5. Decide whether a full day is too much.

Remember, you’re on vacation. You might need to stick a meeting with the college dietician on the back burner during this visit — unless it’s a critical component of the college decision. 

Also consider whether your whole family needs to tag along. If you have much-younger children, consider the wisdom of having them stay back. They’ll be much happier cannonballing into the pool. 

Why not split your family up for an afternoon, if it’s feasible? One adult family member could stay behind with the kids. Otherwise, many hotels offer kiddie day camps for your younger children. Younger kids might love palling around with hotel kiddie camp staff while you and your high schooler do a college visit.

6. Limit visits to one college, especially if your vacation is the focal point. 

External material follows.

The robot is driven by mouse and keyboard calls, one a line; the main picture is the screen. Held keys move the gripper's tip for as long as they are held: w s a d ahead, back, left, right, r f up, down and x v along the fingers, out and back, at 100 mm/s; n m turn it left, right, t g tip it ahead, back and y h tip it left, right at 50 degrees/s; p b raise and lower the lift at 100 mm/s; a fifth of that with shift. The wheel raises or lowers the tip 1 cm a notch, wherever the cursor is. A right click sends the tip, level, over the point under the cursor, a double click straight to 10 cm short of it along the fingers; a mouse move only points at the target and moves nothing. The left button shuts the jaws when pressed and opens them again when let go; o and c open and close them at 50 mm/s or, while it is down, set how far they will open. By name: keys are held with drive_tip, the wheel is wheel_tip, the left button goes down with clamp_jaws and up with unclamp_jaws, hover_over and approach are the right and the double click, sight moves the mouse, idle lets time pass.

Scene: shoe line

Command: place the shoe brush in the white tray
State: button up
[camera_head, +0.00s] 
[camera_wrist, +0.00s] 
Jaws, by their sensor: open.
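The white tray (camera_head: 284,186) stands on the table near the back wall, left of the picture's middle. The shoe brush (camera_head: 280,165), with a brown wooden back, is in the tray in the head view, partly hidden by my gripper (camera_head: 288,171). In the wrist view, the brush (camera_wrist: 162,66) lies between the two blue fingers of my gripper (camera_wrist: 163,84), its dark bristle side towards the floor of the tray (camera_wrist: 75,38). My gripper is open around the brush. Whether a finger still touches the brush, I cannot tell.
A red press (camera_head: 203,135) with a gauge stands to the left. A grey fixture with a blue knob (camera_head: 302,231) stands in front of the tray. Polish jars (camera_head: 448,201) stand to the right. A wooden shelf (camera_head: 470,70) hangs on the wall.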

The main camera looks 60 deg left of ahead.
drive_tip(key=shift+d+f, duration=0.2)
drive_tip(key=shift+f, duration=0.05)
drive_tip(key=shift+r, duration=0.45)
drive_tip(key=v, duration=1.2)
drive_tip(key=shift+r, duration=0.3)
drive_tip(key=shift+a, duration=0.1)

College tours — plural — may not be the best idea if you want to enjoy your vacation. It’s a different story if you intend to only do college visits during spring break. In that case, knock yourself out — though it’s a good idea to limit the number of visits you accomplish. It’s easy to get confused if you take on too many. 

I used to give college tours twice a day during Iowa Private College Week, a week in August in which students and families could choose any private college in Iowa to visit. They could choose any private college or university to tour during morning or afternoon sessions. Some families did all ten sessions during that week — that meant two college visits per day! By the end of it, their heads were swimming: Which college offered program X? Which college had the baseball coach with the funny moustache? Was College X’s music program better than College Y’s? Do you even remember where we were that day??

Unless a school really stood out, it was all a shimmery mass by the time they finished up.  

7. Save the debrief till later.

Your kiddo wants to get back to surfing Huntington Beach or hiking the Sierra Nevadas. But be sure to talk with him about the college visit later. Take notes — record your first impressions as well as the school’s pros and cons. Once vacation concludes and your college visit is a (hopefully!) nice memory, you’ll have some fun things to talk about once you get home.

Schedule a great spring break college visit

You might need to schedule college tours during two years of spring breaks because there’s just… no… time! Your phone calendar’s bursting, your student’s high school schedule is hairy. Plus, your junior or sophomore might have a long list of college tours he needs to tackle. 

Maybe you’ve chosen the vacation before you considered the schools in the area — and those colleges aren’t quite what you’re looking for. (There aren’t too many colleges in the Keys, where my family and I were vacationing.) However, you might want some college visit “practice.” Who knows? That school could end up being the best school possible for your son or daughter.

You may even need to resort to making a deal with your high schooler. (He might be totally resistant to a boogie board interruption.) Think up a reward if it’s feasible — something along the lines of, “If we do this college visit on Tuesday, I promise, we’ll go ziplining on Friday.”

Have a great (and safe!) spring break!